D’autre part, le Projet de loi sur le Logement devrait maintenir le dispositif de la Loi Pinel tout en le réservant aux secteurs tendus. Cette mesure fiscale – qui n’est que la 18e mesure mise en place depuis 1982 – va continuer à grever lourdement le budget de l’Etat sans constituer une solution favorable pour attirer des investisseurs privés dans l’investissement locatif. Il faut rappeler qu’environ 60.000 ménages bénéficient en moyenne de ces dispositions qui sont très largement insuffisantes face aux besoins de construction.

D’autre part, cela constitue un effet d’aubaine pour les classes les plus favorisées.
Enfin, les promoteurs sont susceptibles de majorer le prix de vente des logements de cet avantage fiscal. Ne serait-il pas préférable de supprimer cette disposition pour toutes les opérations immobilière non encore engagées ?

Néanmoins, il est clair que nos compatriotes ont toujours besoin d’une carotte fiscale pour investir dans un secteur d’activité.

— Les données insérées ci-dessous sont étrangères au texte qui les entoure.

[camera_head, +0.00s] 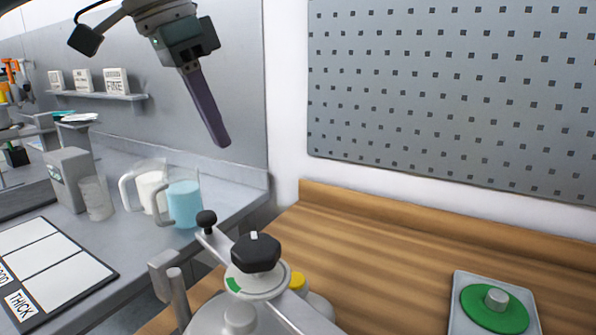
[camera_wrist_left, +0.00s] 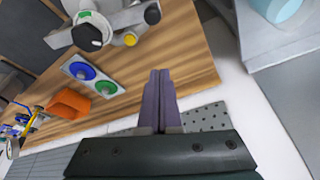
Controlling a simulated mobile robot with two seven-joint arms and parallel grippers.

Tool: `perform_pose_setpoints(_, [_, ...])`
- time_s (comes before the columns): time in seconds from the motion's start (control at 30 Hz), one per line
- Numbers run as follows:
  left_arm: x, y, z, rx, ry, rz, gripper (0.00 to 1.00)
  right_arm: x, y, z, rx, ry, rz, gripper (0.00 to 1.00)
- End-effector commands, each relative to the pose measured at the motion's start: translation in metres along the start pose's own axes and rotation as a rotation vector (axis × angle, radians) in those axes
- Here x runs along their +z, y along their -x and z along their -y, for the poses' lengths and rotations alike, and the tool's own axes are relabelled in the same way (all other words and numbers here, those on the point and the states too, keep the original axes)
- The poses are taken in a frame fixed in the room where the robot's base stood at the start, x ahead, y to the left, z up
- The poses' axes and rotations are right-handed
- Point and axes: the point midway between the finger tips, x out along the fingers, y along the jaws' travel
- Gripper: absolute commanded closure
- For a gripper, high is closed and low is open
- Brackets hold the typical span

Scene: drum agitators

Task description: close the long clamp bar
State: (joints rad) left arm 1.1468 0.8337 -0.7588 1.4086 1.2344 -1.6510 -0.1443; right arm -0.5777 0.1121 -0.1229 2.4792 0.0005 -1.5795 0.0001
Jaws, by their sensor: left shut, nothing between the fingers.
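The long clamp bar (camera_head: 222,241) is a grey bar with a round black ball knob (camera_head: 206,218) at its far end. It runs diagonally across the top of the drum agitator (camera_head: 225,316), under a large black hand knob (camera_head: 256,253). A grey bracket on a post (camera_head: 165,276) stands left of the bar, apart from its knob end. In the left wrist view the ball knob (camera_wrist_left: 152,15) shows near the top. My left gripper (camera_head: 224,143) is shut and empty, above and apart from the bar, with its purple fingers pointing down. My right gripper is not in view.
A wooden bench (camera_head: 380,265) holds a plate with a green disc (camera_head: 494,307). On the grey counter at left are a blue-filled jug (camera_head: 185,203), a white-filled jug (camera_head: 150,188) and a label board (camera_head: 55,270). A perforated panel (camera_head: 450,90) covers the wall behind.

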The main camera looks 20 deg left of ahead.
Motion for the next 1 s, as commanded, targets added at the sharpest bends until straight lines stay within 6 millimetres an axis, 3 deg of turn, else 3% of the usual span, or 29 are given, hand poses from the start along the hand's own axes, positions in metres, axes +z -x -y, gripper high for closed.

En 1948, le gouvernement à majorité socialiste avait trouvé la solution idéale : une disposition législative avait été votée à cette époque prévoyant que les logements neufs construits après cette date ne donneraient pas lieu à droits de succession lors de la première mutation à titre gratuit.
Cela a attiré des dizaines de milliers d’investisseurs, cela a contribué largement à l’extinction de la crise du logement liée aux destructions durant la guerre, et à la nécessité de construire des logements face au pic de naissances liées au baby-boom.

Le coût a été très marginal pour le budget de l’Etat car beaucoup de personnes ont revendu avant leur décès et on ne connaît pas de cas de personnes s’étant suicidées pour faire bénéficier de cette disposition à des héritiers éventuels.

Valéry Giscard d’Estaing, en 1976, a supprimé cette disposition considérant qu’il n’y avait plus de crise de logement, ce qui était exact.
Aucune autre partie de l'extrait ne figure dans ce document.